— START OF Excerpted records —

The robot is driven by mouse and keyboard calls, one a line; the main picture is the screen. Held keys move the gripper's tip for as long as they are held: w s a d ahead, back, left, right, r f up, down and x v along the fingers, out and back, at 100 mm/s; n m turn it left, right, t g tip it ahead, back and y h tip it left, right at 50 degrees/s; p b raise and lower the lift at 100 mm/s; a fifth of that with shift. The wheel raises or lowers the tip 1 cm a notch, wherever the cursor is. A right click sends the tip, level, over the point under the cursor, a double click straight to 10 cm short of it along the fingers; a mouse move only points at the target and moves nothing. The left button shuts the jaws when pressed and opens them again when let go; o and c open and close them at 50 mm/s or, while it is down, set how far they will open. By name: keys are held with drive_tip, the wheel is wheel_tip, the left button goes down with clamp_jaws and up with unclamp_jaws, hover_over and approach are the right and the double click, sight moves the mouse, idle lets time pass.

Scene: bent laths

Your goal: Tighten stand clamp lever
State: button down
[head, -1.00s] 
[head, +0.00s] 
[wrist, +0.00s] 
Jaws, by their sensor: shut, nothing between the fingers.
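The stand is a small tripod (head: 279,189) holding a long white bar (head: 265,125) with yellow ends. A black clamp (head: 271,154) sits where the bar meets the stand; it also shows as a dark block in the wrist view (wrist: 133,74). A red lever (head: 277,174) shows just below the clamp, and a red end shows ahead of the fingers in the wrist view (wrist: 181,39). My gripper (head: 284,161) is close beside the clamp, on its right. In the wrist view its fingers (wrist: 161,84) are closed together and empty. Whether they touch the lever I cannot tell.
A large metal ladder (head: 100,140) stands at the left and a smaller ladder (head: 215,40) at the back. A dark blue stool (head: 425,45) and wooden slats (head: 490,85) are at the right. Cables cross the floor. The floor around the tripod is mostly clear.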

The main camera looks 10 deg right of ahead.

— END OF Excerpted records —
— START OF Excerpted records —

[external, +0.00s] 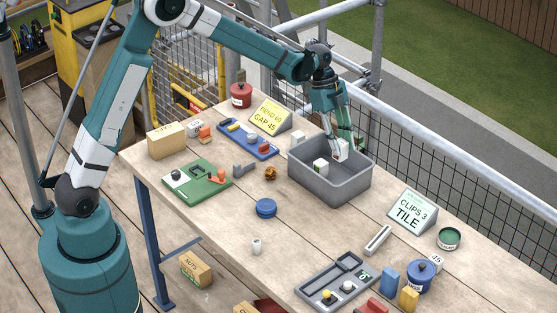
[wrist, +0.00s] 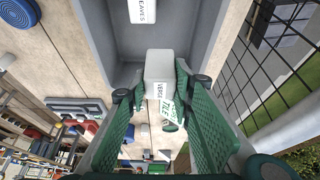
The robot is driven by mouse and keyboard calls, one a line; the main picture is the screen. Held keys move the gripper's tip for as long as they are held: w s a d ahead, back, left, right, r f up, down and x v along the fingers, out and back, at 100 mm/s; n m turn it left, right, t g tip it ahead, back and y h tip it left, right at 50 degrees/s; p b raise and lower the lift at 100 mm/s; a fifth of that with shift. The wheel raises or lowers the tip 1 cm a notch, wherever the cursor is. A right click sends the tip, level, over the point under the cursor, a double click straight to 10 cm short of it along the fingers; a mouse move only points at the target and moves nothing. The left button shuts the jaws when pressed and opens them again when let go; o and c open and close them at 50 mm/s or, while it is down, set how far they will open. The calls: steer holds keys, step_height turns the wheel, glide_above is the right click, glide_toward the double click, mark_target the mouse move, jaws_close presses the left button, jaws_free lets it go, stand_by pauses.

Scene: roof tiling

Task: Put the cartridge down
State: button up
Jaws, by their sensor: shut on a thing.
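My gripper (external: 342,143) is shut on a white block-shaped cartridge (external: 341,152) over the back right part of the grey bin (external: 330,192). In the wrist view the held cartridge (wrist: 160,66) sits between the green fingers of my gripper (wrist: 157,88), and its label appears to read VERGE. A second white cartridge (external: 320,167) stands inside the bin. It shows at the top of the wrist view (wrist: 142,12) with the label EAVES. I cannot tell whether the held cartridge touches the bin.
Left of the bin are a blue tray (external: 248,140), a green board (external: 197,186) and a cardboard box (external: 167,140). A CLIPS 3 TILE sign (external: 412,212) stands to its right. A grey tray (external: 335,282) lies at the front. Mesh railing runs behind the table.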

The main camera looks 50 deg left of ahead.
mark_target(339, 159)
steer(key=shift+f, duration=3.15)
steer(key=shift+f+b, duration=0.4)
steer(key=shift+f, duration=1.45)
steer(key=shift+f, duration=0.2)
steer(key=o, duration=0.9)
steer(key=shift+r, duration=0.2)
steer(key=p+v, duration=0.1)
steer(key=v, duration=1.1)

— END OF Excerpted records —

[The problem] Transcribe nothing but the lines from the line with "lets time pass." through the line with "Scene: bent laths", reproducing each exactly.

[Answer for this exercise]
The robot is driven by mouse and keyboard calls, one a line; the main picture is the screen. Held keys move the gripper's tip for as long as they are held: w s a d ahead, back, left, right, r f up, down and x v along the fingers, out and back, at 100 mm/s; n m turn it left, right, t g tip it ahead, back and y h tip it left, right at 50 degrees/s; p b raise and lower the lift at 100 mm/s; a fifth of that with shift. The wheel raises or lowers the tip 1 cm a notch, wherever the cursor is. A right click sends the tip, level, over the point under the cursor, a double click straight to 10 cm short of it along the fingers; a mouse move only points at the target and moves nothing. The left button shuts the jaws when pressed and opens them again when let go; o and c open and close them at 50 mm/s or, while it is down, set how far they will open. By name: keys are held with drive_tip, the wheel is wheel_tip, the left button goes down with clamp_jaws and up with unclamp_jaws, hover_over and approach are the right and the double click, sight moves the mouse, idle lets time pass.

Scene: bent laths

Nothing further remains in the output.